>> BEGIN TASK MATERIAL
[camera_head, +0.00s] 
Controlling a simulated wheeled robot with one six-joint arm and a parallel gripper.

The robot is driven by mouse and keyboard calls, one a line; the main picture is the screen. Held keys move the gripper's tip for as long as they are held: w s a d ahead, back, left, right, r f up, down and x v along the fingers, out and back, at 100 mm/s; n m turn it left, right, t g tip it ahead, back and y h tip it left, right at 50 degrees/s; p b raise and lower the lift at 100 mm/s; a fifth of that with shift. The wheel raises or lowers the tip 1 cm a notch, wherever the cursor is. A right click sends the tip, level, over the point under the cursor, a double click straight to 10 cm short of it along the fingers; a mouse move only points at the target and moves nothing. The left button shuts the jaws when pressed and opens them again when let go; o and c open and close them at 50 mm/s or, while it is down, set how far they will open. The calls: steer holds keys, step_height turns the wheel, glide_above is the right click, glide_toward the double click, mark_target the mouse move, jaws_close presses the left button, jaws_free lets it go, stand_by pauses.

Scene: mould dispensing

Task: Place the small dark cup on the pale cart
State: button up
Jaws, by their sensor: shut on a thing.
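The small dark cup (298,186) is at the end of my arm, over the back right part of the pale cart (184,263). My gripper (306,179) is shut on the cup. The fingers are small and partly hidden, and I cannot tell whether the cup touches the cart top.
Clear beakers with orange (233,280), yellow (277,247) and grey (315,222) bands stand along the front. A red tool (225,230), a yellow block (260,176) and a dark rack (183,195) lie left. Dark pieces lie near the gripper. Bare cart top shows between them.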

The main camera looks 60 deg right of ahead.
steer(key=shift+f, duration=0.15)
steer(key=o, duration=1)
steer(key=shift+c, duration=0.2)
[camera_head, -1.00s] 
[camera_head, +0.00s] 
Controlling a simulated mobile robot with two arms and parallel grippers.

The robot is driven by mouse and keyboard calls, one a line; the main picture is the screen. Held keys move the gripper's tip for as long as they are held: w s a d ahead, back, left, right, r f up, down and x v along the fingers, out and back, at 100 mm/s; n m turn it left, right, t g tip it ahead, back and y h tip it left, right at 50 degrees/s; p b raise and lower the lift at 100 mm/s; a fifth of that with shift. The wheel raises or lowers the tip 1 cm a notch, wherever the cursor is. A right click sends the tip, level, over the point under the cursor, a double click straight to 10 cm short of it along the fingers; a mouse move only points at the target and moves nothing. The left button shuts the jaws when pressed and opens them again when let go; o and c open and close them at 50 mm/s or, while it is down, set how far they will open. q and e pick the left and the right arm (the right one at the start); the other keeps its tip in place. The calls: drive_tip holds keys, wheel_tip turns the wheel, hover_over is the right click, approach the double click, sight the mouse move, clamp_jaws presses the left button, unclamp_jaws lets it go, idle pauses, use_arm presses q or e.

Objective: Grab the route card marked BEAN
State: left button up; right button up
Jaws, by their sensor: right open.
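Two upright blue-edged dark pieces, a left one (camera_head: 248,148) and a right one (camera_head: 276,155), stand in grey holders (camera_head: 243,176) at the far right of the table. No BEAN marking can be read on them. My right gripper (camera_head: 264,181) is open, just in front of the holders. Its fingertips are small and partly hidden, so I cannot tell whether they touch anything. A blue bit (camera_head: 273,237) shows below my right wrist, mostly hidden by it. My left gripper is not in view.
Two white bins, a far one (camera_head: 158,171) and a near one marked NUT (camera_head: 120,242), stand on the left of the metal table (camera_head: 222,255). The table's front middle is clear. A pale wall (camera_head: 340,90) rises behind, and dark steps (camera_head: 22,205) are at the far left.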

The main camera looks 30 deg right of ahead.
>> END TASK MATERIAL
*REQUIRED WORK:*
Scan the material above for the string "State" and report each line where you find it.

*ANSWER TO THIS TASK:*
State: button up
State: left button up; right button up

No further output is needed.